[start]

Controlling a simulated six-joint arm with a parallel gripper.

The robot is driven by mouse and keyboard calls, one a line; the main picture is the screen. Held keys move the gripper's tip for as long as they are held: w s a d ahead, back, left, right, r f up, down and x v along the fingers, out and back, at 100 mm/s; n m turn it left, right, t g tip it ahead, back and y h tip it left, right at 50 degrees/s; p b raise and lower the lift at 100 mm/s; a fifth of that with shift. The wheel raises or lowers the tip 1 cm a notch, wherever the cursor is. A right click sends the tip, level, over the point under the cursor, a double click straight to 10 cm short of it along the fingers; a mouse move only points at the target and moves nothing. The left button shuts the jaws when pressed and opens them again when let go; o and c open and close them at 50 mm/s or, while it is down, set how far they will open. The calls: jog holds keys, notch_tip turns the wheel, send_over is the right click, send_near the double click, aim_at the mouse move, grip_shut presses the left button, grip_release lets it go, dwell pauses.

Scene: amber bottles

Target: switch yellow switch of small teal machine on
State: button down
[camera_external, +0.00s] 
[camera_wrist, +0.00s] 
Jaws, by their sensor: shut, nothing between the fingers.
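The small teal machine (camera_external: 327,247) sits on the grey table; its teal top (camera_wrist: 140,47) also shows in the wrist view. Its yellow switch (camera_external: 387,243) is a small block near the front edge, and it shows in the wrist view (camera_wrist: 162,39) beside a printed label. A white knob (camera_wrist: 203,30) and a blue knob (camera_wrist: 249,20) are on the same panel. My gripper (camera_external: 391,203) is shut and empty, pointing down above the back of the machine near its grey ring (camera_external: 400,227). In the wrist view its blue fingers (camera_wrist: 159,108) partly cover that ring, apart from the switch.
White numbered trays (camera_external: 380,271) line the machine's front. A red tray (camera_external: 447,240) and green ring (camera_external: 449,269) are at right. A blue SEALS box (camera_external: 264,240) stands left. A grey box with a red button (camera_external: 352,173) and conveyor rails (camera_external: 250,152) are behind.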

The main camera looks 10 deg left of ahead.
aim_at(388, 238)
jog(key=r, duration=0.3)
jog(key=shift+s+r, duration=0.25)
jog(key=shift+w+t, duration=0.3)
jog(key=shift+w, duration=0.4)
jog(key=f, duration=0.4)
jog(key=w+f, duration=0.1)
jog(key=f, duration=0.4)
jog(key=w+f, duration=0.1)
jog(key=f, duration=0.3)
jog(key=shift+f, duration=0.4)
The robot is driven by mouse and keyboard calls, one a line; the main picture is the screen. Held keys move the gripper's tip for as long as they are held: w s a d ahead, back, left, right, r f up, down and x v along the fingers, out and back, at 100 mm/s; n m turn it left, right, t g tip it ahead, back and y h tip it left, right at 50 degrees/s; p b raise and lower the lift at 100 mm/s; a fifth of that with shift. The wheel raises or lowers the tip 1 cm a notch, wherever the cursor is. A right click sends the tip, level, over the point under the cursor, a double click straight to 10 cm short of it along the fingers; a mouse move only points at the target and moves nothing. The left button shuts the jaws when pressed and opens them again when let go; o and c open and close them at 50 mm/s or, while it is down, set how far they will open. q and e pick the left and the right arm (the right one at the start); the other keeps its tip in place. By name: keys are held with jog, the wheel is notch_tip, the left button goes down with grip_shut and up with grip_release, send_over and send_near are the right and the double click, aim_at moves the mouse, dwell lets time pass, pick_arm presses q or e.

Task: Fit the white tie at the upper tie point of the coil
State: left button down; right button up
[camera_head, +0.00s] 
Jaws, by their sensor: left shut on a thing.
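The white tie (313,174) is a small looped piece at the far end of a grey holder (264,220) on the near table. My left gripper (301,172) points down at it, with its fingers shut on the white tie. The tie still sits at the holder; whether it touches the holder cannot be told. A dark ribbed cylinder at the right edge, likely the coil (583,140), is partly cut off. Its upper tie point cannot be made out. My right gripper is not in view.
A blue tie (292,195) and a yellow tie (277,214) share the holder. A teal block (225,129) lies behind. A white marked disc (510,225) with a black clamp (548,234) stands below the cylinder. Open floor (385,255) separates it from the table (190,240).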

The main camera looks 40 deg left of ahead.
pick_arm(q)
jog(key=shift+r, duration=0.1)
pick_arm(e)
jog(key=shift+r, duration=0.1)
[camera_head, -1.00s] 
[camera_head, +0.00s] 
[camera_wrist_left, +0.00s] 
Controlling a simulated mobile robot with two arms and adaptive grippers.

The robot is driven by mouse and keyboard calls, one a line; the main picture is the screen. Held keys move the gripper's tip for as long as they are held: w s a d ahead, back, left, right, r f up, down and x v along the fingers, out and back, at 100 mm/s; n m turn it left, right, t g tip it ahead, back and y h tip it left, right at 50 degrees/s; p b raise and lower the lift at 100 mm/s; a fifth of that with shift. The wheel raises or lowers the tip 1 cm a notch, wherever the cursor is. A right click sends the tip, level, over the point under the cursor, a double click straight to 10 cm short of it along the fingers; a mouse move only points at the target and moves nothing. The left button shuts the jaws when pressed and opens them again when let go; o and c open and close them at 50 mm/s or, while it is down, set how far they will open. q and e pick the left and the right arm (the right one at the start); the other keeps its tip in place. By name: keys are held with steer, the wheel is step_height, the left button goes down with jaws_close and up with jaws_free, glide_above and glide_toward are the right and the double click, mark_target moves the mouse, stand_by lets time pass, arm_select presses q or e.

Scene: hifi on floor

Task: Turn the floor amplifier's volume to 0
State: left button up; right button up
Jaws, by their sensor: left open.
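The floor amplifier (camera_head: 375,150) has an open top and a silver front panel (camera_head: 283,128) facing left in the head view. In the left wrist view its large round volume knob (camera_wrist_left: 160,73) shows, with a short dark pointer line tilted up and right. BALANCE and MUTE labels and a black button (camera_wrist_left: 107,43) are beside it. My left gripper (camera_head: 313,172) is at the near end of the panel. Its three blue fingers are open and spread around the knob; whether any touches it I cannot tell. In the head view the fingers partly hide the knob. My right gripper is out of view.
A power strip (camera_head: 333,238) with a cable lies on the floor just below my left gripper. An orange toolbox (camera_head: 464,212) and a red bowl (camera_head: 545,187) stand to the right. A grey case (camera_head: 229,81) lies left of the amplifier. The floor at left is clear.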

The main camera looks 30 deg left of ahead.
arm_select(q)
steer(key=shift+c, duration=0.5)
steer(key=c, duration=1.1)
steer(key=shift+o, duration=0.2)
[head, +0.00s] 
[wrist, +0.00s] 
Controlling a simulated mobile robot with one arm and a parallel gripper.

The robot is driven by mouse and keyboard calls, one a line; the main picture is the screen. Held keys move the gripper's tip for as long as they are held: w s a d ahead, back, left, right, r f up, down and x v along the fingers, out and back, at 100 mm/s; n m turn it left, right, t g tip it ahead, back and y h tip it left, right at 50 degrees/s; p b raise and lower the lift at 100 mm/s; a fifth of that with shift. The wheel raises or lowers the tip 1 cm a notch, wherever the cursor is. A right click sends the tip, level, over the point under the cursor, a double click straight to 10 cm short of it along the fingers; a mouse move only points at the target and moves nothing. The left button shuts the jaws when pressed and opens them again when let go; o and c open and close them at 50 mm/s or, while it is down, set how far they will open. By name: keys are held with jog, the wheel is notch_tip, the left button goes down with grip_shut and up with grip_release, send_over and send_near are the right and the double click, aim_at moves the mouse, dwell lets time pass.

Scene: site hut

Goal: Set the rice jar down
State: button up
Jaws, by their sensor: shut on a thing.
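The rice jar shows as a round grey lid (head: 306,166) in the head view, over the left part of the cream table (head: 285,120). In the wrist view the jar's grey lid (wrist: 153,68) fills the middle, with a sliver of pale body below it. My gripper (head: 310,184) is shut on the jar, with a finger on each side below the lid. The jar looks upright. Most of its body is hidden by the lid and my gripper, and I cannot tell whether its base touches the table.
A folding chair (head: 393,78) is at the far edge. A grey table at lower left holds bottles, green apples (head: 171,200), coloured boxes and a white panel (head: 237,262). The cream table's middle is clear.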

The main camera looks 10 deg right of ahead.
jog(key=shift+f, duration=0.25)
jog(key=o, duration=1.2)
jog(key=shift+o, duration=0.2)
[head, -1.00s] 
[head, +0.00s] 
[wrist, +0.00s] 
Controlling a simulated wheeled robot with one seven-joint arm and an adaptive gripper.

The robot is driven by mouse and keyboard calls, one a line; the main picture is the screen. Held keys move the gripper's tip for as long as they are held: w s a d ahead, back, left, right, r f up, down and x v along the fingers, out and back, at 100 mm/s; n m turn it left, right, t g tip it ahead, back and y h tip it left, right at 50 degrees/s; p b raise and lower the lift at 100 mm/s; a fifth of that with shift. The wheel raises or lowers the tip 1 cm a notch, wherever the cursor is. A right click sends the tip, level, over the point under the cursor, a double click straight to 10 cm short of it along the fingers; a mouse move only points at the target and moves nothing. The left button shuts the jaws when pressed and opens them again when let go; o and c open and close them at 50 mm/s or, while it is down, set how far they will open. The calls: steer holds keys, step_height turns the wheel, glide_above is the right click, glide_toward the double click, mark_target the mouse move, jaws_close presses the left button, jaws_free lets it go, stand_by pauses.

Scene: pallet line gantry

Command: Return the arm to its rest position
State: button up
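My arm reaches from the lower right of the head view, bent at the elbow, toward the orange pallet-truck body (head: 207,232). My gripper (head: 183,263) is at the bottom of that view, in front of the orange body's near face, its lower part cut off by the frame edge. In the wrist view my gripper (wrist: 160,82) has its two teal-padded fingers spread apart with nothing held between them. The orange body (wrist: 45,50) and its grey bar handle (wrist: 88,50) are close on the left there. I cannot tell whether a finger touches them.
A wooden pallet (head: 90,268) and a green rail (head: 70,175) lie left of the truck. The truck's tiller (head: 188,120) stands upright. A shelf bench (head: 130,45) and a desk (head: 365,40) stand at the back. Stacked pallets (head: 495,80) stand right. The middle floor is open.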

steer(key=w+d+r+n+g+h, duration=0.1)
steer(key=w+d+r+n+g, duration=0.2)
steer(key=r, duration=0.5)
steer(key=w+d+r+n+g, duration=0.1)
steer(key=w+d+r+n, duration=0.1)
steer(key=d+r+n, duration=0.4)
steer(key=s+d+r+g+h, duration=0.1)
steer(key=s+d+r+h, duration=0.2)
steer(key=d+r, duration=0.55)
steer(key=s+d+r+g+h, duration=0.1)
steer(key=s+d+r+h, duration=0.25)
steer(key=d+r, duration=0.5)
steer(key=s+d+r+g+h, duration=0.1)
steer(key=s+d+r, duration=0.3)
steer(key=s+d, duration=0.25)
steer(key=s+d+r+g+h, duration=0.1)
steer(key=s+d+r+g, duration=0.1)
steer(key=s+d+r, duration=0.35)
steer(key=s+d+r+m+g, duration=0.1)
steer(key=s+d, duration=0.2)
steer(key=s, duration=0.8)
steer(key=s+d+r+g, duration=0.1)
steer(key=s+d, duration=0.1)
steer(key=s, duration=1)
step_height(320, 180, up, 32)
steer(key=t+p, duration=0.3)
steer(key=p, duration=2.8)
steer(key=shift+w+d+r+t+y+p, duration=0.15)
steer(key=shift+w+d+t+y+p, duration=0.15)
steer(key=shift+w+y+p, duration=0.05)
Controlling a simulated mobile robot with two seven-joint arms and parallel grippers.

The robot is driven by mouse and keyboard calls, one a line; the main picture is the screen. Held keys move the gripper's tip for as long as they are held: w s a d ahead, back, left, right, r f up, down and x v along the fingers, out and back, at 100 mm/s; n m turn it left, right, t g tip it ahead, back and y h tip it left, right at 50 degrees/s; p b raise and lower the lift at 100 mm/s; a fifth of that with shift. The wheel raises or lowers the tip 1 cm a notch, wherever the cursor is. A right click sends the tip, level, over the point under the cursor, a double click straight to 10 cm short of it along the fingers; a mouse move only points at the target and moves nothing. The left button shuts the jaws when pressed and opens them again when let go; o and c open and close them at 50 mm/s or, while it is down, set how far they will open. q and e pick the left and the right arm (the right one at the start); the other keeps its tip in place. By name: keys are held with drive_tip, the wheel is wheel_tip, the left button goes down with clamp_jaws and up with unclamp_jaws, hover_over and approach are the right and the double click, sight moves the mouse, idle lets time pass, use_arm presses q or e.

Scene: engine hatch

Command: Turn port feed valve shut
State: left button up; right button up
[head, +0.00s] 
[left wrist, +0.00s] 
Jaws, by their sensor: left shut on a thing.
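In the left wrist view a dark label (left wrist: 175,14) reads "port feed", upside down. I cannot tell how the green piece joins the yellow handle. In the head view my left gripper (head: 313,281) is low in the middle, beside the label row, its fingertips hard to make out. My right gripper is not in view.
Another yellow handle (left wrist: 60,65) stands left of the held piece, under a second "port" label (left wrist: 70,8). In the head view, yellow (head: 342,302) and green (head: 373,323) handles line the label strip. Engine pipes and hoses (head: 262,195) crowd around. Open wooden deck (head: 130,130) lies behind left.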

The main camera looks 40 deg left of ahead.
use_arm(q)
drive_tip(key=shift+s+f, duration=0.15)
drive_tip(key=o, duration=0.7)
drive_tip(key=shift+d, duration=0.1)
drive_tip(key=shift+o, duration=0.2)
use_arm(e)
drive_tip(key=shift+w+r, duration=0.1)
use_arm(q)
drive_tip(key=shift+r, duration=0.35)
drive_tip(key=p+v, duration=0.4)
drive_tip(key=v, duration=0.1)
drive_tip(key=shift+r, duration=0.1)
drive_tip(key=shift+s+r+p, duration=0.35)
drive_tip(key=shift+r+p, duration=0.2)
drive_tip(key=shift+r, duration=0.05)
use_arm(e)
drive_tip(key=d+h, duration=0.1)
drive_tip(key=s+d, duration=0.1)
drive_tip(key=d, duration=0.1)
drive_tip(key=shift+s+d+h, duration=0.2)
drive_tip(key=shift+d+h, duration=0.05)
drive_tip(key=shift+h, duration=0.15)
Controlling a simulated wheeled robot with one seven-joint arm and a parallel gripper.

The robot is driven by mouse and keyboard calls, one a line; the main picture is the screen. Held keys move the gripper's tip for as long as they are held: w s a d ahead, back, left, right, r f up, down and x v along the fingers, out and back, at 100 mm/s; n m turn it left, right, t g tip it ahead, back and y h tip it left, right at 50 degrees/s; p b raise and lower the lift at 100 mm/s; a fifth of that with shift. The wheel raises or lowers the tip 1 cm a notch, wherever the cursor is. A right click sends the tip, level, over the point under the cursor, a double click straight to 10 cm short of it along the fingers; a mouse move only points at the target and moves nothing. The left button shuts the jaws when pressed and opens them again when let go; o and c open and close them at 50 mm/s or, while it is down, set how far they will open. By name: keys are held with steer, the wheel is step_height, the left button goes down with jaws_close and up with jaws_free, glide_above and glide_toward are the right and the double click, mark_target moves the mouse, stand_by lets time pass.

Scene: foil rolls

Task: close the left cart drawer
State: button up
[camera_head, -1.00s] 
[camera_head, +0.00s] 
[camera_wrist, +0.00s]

[end]

_Instructions to follow_: From the entries above, extract each line containing "seven".

_Exercise solution_:
Controlling a simulated wheeled robot with one seven-joint arm and an adaptive gripper.
Controlling a simulated mobile robot with two seven-joint arms and parallel grippers.
Controlling a simulated wheeled robot with one seven-joint arm and a parallel gripper.

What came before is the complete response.